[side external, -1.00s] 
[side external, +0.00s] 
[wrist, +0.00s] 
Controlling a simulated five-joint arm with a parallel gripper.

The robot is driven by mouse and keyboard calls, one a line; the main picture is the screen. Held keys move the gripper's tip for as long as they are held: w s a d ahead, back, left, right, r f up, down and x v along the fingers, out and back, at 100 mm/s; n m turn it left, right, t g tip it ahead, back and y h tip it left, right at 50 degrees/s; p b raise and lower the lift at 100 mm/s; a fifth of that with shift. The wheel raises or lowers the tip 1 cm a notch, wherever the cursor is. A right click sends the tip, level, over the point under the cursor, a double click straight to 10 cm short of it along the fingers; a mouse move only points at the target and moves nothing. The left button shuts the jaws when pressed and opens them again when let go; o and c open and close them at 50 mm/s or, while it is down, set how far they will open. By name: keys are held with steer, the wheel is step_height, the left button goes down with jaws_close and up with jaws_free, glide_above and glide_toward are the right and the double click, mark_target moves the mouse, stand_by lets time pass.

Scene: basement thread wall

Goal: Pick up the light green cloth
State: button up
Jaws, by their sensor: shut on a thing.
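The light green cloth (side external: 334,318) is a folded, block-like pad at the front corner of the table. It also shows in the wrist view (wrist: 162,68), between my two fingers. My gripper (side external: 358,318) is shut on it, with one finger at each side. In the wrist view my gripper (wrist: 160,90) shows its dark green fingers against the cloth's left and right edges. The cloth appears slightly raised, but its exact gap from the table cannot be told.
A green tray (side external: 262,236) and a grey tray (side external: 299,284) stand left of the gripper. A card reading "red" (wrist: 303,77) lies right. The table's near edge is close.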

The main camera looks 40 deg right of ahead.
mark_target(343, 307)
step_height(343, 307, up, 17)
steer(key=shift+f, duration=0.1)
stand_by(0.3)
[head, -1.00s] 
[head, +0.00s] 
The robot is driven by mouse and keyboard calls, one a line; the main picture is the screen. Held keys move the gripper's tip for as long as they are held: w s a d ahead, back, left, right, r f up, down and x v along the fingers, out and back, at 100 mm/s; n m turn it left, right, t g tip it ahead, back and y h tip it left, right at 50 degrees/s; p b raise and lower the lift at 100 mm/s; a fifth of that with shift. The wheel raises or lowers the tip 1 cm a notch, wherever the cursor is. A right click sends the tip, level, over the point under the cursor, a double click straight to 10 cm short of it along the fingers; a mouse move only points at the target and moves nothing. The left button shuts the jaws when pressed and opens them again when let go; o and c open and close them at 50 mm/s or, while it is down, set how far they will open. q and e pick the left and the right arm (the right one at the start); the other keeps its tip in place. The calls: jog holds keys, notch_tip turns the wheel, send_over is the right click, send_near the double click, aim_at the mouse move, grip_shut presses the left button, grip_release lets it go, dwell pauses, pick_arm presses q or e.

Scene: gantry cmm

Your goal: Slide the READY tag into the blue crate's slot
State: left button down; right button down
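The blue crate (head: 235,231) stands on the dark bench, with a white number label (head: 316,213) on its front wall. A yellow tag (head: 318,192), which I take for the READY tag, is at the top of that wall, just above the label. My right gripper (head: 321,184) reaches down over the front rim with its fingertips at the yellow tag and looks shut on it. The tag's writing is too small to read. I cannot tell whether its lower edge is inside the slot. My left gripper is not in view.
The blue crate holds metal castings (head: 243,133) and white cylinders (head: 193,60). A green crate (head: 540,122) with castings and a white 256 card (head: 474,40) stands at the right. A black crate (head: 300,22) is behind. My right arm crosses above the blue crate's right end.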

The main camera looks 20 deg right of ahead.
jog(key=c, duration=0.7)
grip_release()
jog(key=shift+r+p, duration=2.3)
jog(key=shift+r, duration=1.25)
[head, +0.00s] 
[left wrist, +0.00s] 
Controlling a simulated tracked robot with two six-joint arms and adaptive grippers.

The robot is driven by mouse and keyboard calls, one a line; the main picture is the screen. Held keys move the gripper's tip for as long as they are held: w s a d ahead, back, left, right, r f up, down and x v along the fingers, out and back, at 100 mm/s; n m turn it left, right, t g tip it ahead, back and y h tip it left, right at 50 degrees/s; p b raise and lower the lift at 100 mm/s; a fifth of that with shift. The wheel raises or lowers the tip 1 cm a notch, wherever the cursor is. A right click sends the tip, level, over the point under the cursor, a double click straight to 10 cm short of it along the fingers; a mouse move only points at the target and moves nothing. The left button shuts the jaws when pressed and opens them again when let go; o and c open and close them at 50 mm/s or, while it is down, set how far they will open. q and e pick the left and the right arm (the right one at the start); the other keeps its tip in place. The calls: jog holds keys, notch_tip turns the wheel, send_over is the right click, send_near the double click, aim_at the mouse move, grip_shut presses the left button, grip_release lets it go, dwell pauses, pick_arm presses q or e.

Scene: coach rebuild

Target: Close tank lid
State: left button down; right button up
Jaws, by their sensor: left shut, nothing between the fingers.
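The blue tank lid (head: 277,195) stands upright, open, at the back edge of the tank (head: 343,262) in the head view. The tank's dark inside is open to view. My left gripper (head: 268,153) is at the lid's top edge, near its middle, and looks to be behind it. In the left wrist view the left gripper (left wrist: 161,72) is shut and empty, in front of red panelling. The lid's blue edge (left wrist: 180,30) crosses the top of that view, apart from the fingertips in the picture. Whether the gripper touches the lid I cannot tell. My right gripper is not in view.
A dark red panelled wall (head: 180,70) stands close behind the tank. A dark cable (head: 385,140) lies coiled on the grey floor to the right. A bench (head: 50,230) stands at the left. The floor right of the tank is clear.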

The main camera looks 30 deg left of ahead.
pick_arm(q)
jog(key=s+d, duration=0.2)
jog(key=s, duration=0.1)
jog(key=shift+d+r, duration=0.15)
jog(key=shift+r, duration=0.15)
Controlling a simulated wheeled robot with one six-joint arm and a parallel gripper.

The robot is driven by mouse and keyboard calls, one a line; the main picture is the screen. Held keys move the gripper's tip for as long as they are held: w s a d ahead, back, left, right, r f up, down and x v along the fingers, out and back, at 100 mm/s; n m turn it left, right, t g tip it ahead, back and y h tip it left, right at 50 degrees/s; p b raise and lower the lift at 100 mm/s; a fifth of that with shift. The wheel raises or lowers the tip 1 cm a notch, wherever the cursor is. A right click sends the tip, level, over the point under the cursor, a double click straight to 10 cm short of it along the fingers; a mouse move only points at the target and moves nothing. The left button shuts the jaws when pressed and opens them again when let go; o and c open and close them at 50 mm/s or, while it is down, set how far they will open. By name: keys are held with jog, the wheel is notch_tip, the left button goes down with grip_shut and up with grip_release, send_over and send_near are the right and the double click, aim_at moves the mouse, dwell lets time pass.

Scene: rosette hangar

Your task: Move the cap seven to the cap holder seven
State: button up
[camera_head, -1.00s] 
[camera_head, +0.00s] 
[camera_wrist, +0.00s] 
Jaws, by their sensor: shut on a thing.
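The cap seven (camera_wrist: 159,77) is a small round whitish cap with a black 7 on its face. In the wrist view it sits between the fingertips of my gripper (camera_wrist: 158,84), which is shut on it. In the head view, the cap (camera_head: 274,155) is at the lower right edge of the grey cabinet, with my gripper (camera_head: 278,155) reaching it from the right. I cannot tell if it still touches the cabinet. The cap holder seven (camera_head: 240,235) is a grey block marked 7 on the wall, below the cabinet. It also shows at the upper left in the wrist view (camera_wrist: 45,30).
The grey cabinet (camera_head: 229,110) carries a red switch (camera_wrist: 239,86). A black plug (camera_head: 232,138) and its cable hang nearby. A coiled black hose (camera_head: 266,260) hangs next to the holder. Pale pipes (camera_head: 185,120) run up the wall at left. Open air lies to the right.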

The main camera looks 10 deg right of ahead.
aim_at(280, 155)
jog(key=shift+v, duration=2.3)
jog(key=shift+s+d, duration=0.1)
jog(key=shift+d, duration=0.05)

□ □ □

## THE TASK
Using the data above, return each line exactly as written.

## OUTPUT OF THE EXERCISE
[side external, -1.00s] 
[side external, +0.00s] 
[wrist, +0.00s] 
Controlling a simulated five-joint arm with a parallel gripper.

The robot is driven by mouse and keyboard calls, one a line; the main picture is the screen. Held keys move the gripper's tip for as long as they are held: w s a d ahead, back, left, right, r f up, down and x v along the fingers, out and back, at 100 mm/s; n m turn it left, right, t g tip it ahead, back and y h tip it left, right at 50 degrees/s; p b raise and lower the lift at 100 mm/s; a fifth of that with shift. The wheel raises or lowers the tip 1 cm a notch, wherever the cursor is. A right click sends the tip, level, over the point under the cursor, a double click straight to 10 cm short of it along the fingers; a mouse move only points at the target and moves nothing. The left button shuts the jaws when pressed and opens them again when let go; o and c open and close them at 50 mm/s or, while it is down, set how far they will open. By name: keys are held with steer, the wheel is step_height, the left button goes down with jaws_close and up with jaws_free, glide_above and glide_toward are the right and the double click, mark_target moves the mouse, stand_by lets time pass.

Scene: basement thread wall

Goal: Pick up the light green cloth
State: button up
Jaws, by their sensor: shut on a thing.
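The light green cloth (side external: 334,318) is a folded, block-like pad at the front corner of the table. It also shows in the wrist view (wrist: 162,68), between my two fingers. My gripper (side external: 358,318) is shut on it, with one finger at each side. In the wrist view my gripper (wrist: 160,90) shows its dark green fingers against the cloth's left and right edges. The cloth appears slightly raised, but its exact gap from the table cannot be told.
A green tray (side external: 262,236) and a grey tray (side external: 299,284) stand left of the gripper. A card reading "red" (wrist: 303,77) lies right. The table's near edge is close.

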The main camera looks 40 deg right of ahead.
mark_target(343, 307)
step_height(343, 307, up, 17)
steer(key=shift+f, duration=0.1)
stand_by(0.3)
[head, -1.00s] 
[head, +0.00s] 
The robot is driven by mouse and keyboard calls, one a line; the main picture is the screen. Held keys move the gripper's tip for as long as they are held: w s a d ahead, back, left, right, r f up, down and x v along the fingers, out and back, at 100 mm/s; n m turn it left, right, t g tip it ahead, back and y h tip it left, right at 50 degrees/s; p b raise and lower the lift at 100 mm/s; a fifth of that with shift. The wheel raises or lowers the tip 1 cm a notch, wherever the cursor is. A right click sends the tip, level, over the point under the cursor, a double click straight to 10 cm short of it along the fingers; a mouse move only points at the target and moves nothing. The left button shuts the jaws when pressed and opens them again when let go; o and c open and close them at 50 mm/s or, while it is down, set how far they will open. q and e pick the left and the right arm (the right one at the start); the other keeps its tip in place. The calls: jog holds keys, notch_tip turns the wheel, send_over is the right click, send_near the double click, aim_at the mouse move, grip_shut presses the left button, grip_release lets it go, dwell pauses, pick_arm presses q or e.

Scene: gantry cmm

Your goal: Slide the READY tag into the blue crate's slot
State: left button down; right button down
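The blue crate (head: 235,231) stands on the dark bench, with a white number label (head: 316,213) on its front wall. A yellow tag (head: 318,192), which I take for the READY tag, is at the top of that wall, just above the label. My right gripper (head: 321,184) reaches down over the front rim with its fingertips at the yellow tag and looks shut on it. The tag's writing is too small to read. I cannot tell whether its lower edge is inside the slot. My left gripper is not in view.
The blue crate holds metal castings (head: 243,133) and white cylinders (head: 193,60). A green crate (head: 540,122) with castings and a white 256 card (head: 474,40) stands at the right. A black crate (head: 300,22) is behind. My right arm crosses above the blue crate's right end.

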The main camera looks 20 deg right of ahead.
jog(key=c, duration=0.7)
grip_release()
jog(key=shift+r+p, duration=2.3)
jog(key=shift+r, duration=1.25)
[head, +0.00s] 
[left wrist, +0.00s] 
Controlling a simulated tracked robot with two six-joint arms and adaptive grippers.

The robot is driven by mouse and keyboard calls, one a line; the main picture is the screen. Held keys move the gripper's tip for as long as they are held: w s a d ahead, back, left, right, r f up, down and x v along the fingers, out and back, at 100 mm/s; n m turn it left, right, t g tip it ahead, back and y h tip it left, right at 50 degrees/s; p b raise and lower the lift at 100 mm/s; a fifth of that with shift. The wheel raises or lowers the tip 1 cm a notch, wherever the cursor is. A right click sends the tip, level, over the point under the cursor, a double click straight to 10 cm short of it along the fingers; a mouse move only points at the target and moves nothing. The left button shuts the jaws when pressed and opens them again when let go; o and c open and close them at 50 mm/s or, while it is down, set how far they will open. q and e pick the left and the right arm (the right one at the start); the other keeps its tip in place. The calls: jog holds keys, notch_tip turns the wheel, send_over is the right click, send_near the double click, aim_at the mouse move, grip_shut presses the left button, grip_release lets it go, dwell pauses, pick_arm presses q or e.

Scene: coach rebuild

Target: Close tank lid
State: left button down; right button up
Jaws, by their sensor: left shut, nothing between the fingers.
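The blue tank lid (head: 277,195) stands upright, open, at the back edge of the tank (head: 343,262) in the head view. The tank's dark inside is open to view. My left gripper (head: 268,153) is at the lid's top edge, near its middle, and looks to be behind it. In the left wrist view the left gripper (left wrist: 161,72) is shut and empty, in front of red panelling. The lid's blue edge (left wrist: 180,30) crosses the top of that view, apart from the fingertips in the picture. Whether the gripper touches the lid I cannot tell. My right gripper is not in view.
A dark red panelled wall (head: 180,70) stands close behind the tank. A dark cable (head: 385,140) lies coiled on the grey floor to the right. A bench (head: 50,230) stands at the left. The floor right of the tank is clear.

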The main camera looks 30 deg left of ahead.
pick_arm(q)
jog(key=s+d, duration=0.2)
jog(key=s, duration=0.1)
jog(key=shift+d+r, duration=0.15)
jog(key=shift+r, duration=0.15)
Controlling a simulated wheeled robot with one six-joint arm and a parallel gripper.

The robot is driven by mouse and keyboard calls, one a line; the main picture is the screen. Held keys move the gripper's tip for as long as they are held: w s a d ahead, back, left, right, r f up, down and x v along the fingers, out and back, at 100 mm/s; n m turn it left, right, t g tip it ahead, back and y h tip it left, right at 50 degrees/s; p b raise and lower the lift at 100 mm/s; a fifth of that with shift. The wheel raises or lowers the tip 1 cm a notch, wherever the cursor is. A right click sends the tip, level, over the point under the cursor, a double click straight to 10 cm short of it along the fingers; a mouse move only points at the target and moves nothing. The left button shuts the jaws when pressed and opens them again when let go; o and c open and close them at 50 mm/s or, while it is down, set how far they will open. By name: keys are held with jog, the wheel is notch_tip, the left button goes down with grip_shut and up with grip_release, send_over and send_near are the right and the double click, aim_at moves the mouse, dwell lets time pass.

Scene: rosette hangar

Your task: Move the cap seven to the cap holder seven
State: button up
[camera_head, -1.00s] 
[camera_head, +0.00s] 
[camera_wrist, +0.00s] 
Jaws, by their sensor: shut on a thing.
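The cap seven (camera_wrist: 159,77) is a small round whitish cap with a black 7 on its face. In the wrist view it sits between the fingertips of my gripper (camera_wrist: 158,84), which is shut on it. In the head view, the cap (camera_head: 274,155) is at the lower right edge of the grey cabinet, with my gripper (camera_head: 278,155) reaching it from the right. I cannot tell if it still touches the cabinet. The cap holder seven (camera_head: 240,235) is a grey block marked 7 on the wall, below the cabinet. It also shows at the upper left in the wrist view (camera_wrist: 45,30).
The grey cabinet (camera_head: 229,110) carries a red switch (camera_wrist: 239,86). A black plug (camera_head: 232,138) and its cable hang nearby. A coiled black hose (camera_head: 266,260) hangs next to the holder. Pale pipes (camera_head: 185,120) run up the wall at left. Open air lies to the right.

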The main camera looks 10 deg right of ahead.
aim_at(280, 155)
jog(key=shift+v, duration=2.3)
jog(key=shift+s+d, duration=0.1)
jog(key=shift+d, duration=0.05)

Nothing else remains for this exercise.